The evening was interrupted by bulletins recounting the progress of the Indian Army against the Portuguese colony of Goa. What stayed in my memory was the soft-stated remark, at the end of the evening, by the tall, aristocratic Portuguese. What he said was that he wished, at his age, to find himself not in Washington but in Goa, as he would have liked to end his life by offering his own body to the Indian bayonets."
The well known ideologue of United States conservatism then muses over the lessons to be drawn, which include the question: "Why is it that we cannot contrive to give effective rein to such nationalist passion when it beats, as it continues to do, in the hearts of the great dispossessed in Poland and Hungary and Romania and East Germany and all those lands that have never dared to hope that the British fleet is concerned for their sovereignty?"
Quite regardless of the jitters it appears to have created for William Buckley, the Indian view of the Falklands crisis on the other hand was stated very succinctly at the recent non-aligned committee's meeting in Kuwait - that is, to avoid any entanglement in this controversy other than reiterating its stand that the dispute should be settled peacefully and without further resort to force.
From Mr J.V.N.
Full name withheld by request
Dubai
Clarifications
As the British Consul General in Dubai, I would like to make some comments regarding Gulf News' editorial on the Falklands crisis. Firstly, Gulf News' reference to Britain's "military adventure" takes no account of the sequence of events leading up to the present crisis.
Argentina's military invasion of the Falklands on April 2 was an act of unprovoked aggression, which caused the crisis in the first place. The first shots were not fired during the reoccupation of South Georgia on Sunday but three weeks before, by the invading Argentine forces attacking the Falklands.
We are striving for a peaceful solution if possible but it was not we who broke the peace. Secondly, Gulf News stated that Britain is correct in insisting that Argentina withdraw her forces so that negotiations can begin.
You add that the right course for Britain is to go to the United Nations. We have done so. Security Council resolution 502, which is mandatory under international law, calls upon Argentina to withdraw her forces. Four weeks later she has not done so.
To condone such cynical defiance of the rule of the law and of the solid mass of international opinion could encourage further similar acts, whether by Argentina or by others. History affords many examples of where the international community's failure to take action over comparatively minor acts by aggressive powers led to much graver crises later.
The cost must be paid and we are proud to pay it when such an important principle is at stake. Thirdly, Gulf News did not mention the Falkland islanders. Nor was their right to self-determination mentioned.
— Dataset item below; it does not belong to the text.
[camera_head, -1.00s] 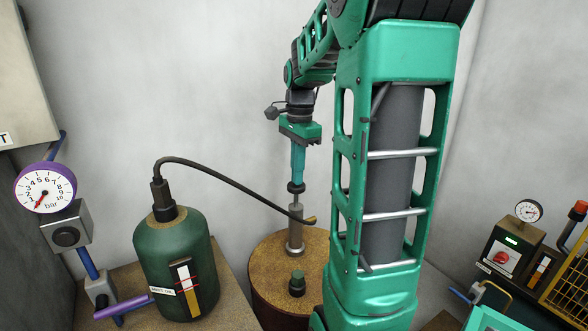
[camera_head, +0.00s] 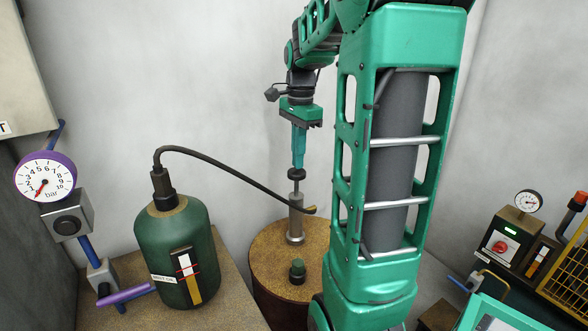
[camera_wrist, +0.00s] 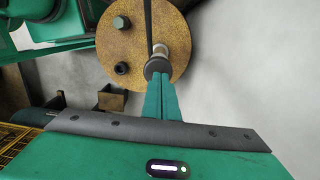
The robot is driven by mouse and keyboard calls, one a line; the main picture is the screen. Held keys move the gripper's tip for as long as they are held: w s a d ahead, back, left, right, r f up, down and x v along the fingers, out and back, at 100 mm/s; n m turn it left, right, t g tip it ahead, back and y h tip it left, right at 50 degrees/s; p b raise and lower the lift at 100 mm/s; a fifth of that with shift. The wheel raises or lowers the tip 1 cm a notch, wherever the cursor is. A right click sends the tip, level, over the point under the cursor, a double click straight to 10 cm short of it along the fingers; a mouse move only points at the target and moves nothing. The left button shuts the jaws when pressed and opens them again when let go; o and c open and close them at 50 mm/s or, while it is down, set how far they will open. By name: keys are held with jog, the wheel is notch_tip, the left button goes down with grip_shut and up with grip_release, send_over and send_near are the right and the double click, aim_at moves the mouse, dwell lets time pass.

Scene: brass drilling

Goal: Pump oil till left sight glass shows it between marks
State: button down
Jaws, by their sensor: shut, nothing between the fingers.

Surely no peace-loving nation based on democratic principles can be indifferent to a community which has lived peacefully for 150 years to being suddenly subjected against its will to an alien military dictatorship. Britain has always insisted that the wishes of the islanders be taken into account in any decision on their future and we shall continue to do so.
Finally, who is the leader "fighting to save political life"? Is it the democratically elected Prime Minister of Britain with two years still to run in office or is it the head of a fascist military dictatorship desperately trying to distract his subjects from a fast-deteriorating domestic situation?